SAN DIEGO — Quite like ticket-holders of first-class passage on Noah's Ark, 830 party animals strolled into the San Diego Zoo on Saturday to boogie at Rendezvous In The Zoo (RITZ), the annual jungle hoedown that despite its youth (this was but the fourth) has come to be considered one of the top five galas of the year.
Held on the very eve of summer, RITZ for many of the guests was a kind of full-dress rehearsal for the seasonal rush of major events (opening day at the Del Mar track, the Jewel Ball, A Night in Monte Carlo, to name a few) that always makes the arrival of September seem ridiculously premature.
It was a party for people who like animals, of course (and very much a party for people who simply like parties), but it was not for those who dislike peacocks. Decor honchos Dick Ford and Liz Smith chose the vainglorious beasts as the RITZ emblem, and turned the party site into Peacock Alley. In the open-air ballroom, five-foot-high, hand-crafted peacocks rose above every table, and above them, strings of lights were twisted into fancy shapes that looked like peacocks with spreading tails. Peacock feather fans spread out at every woman's place, to be taken home as party favors.

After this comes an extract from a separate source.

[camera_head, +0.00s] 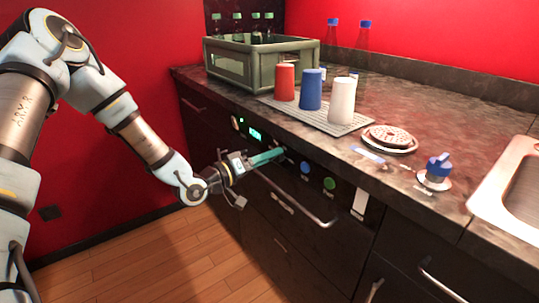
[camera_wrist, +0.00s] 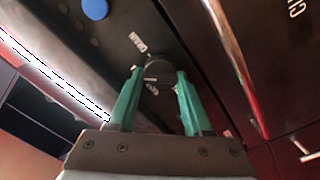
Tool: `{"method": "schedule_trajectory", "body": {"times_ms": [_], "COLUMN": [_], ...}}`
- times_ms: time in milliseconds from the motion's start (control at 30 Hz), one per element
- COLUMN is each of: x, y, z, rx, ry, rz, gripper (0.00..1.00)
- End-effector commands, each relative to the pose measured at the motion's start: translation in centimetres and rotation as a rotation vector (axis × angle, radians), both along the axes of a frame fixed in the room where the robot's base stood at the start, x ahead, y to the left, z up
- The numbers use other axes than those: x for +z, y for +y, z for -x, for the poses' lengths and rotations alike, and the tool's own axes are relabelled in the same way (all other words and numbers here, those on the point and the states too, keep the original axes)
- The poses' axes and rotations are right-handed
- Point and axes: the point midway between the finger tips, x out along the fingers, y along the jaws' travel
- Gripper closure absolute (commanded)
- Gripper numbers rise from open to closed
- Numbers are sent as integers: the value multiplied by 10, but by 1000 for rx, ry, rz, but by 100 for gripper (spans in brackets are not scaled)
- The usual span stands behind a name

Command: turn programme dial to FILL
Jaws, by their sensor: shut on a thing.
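The programme dial (camera_wrist: 156,66) is a dark round knob on the black front panel, between my teal fingertips in the wrist view. My gripper (camera_wrist: 159,72) is shut on it, one finger on each side. In the head view my gripper (camera_head: 278,153) reaches the panel just right of the lit green display (camera_head: 255,134), and its fingers cover most of the dial. Small white labels (camera_wrist: 137,42) sit around the dial; their words, including any FILL mark, are too small to read. The dial's pointer is not clear.
A blue button (camera_head: 305,167) and a green button (camera_head: 329,183) sit right of the dial. A bar handle (camera_head: 300,203) runs below. Above on the counter stand a crate (camera_head: 228,65), red, blue and white cups on a drain mat (camera_head: 350,126), and a sink (camera_head: 490,195).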

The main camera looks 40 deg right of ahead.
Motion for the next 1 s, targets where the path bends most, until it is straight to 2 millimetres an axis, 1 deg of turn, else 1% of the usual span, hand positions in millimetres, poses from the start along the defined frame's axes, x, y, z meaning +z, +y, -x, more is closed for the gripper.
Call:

By fortuitous coincidence, one of the zoo's resident peacocks chose to station itself in a tree just inside the main entrance, where it helped RITZ chairman Betty DeBakcsy and zoo President Betty Jo Williams welcome arriving guests. It also shrieked, in the peculiarly piercing way these birds are wont to do, whenever the nearby Dixieland quartet swung into a particularly lively number.
Williams said the peacock gilded what for her was an already-perfect evening. "We hope RITZ just goes on forever--it's so special to be able to have a party in the zoo," she said. "After all, where else do you get to have cocktails with the golden monkeys and dinner with the peacocks?"
Where else, indeed, a fact of which the guests seemed utterly cognizant as they ventured, like so many Livingstons and Stanleys, into the heart of darkest Balboa Park. The cocktail reception was given in the bird and primate mesa. Ken Allen, the orangutan noted for making numerous escapes from his enclosure, gave every indication of wishing to join the goings on. He certainly would have enjoyed himself, since it was a swinging party.
There was no way of telling what the animals really thought of the guests, but they surely must have been startled by some of the costumes. The invitations suggested "jungle elegance" as an alternative to black tie, a suggestion interpreted liberally and enthusiastically by many. Leopard spots and zebra stripes abounded (but despite the coolness of the evening, furs were few, no one wishing to give offense to the zoo denizens), and several couples dressed themselves as Tarzan and Jane. A woman in leopard-print hot pants was described as "the cat's pajamas" by more than one guest.
Chairman DeBakcsy and her co-chair, Joanne Warren, chose a method unique in the annals of local party-giving to summon guests to the ballroom for dinner. The pair rode up to the cocktail area atop Katy the elephant, a kindly-looking beast of great size who seemed quite pleased to be of service. (The zoo employees who followed with shovel and broom were not redundant.)
Parade of Animals
DeBakcsy said efforts to mount the pachyderm in the usual manner failed, so she and Warren simply climbed to the top of a parapet, removed their shoes, and jumped upon the animal's back, as blithely as if they were tigers in the jungle. Both waved enthusiastically from their hairy perch, but neither thought to call out "Howdah do!" to passing friends, and thus missed quite an opportunity.
Ballroom tables were grouped into three islands, separated by wide alleys whose function became obvious shortly before the guests dug into their first course of Congolese vegetable pate. As soon as everyone had been seated, a fanfare sounded and in marched Carol the elephant, peacock feathers painted on her haunches, bells jangling on ankle bracelets and zoo good will ambassador Joan Embery grasped firmly in her trunk. A parade of festive animals followed, including a pair of llamas in formal black ties; miniature horses; a black and white lemur, one of the endangered species the zoo is attempting to preserve through its breeding programs; an unusually well-behaved dromedary, and, draped around Liz Smith's shoulders, a very lively and sinuous boa. Smith seemed quite as comfortable as she would have were the boa of the feathered variety.
Zoo executive director Doug Myers liked the parade as much for its educational as its entertainment value--the procession of critters did indeed give a clear example of where the party proceeds would be going.